Problem requirements:
Give the data below again, word for word.

Stored data:
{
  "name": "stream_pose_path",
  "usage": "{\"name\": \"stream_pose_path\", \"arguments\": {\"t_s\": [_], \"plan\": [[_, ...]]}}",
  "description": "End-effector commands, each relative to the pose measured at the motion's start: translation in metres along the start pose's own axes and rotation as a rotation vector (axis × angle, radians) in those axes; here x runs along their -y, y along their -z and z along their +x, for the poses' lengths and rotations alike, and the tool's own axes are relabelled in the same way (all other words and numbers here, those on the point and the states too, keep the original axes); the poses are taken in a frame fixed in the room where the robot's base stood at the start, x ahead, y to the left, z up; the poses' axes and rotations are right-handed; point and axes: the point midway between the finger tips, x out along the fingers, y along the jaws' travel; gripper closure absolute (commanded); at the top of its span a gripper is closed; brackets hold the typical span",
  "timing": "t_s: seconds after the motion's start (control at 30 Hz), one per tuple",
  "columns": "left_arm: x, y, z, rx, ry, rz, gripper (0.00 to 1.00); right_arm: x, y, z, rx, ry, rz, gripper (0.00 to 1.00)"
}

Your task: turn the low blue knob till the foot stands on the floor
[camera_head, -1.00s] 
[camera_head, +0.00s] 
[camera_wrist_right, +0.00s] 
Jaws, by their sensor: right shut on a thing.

Response below:
{
  "name": "stream_pose_path",
  "usage": "{\"name\": \"stream_pose_path\", \"arguments\": {\"t_s\": [_], \"plan\": [[_, ...]]}}",
  "description": "End-effector commands, each relative to the pose measured at the motion's start: translation in metres along the start pose's own axes and rotation as a rotation vector (axis × angle, radians) in those axes; here x runs along their -y, y along their -z and z along their +x, for the poses' lengths and rotations alike, and the tool's own axes are relabelled in the same way (all other words and numbers here, those on the point and the states too, keep the original axes); the poses are taken in a frame fixed in the room where the robot's base stood at the start, x ahead, y to the left, z up; the poses' axes and rotations are right-handed; point and axes: the point midway between the finger tips, x out along the fingers, y along the jaws' travel; gripper closure absolute (commanded); at the top of its span a gripper is closed; brackets hold the typical span",
  "timing": "t_s: seconds after the motion's start (control at 30 Hz), one per tuple",
  "columns": "left_arm: x, y, z, rx, ry, rz, gripper (0.00 to 1.00); right_arm: x, y, z, rx, ry, rz, gripper (0.00 to 1.00)"
}

Your task: turn the low blue knob till the foot stands on the floor
[camera_head, -1.00s] 
[camera_head, +0.00s] 
[camera_wrist_right, +0.00s] 
Jaws, by their sensor: right shut on a thing.

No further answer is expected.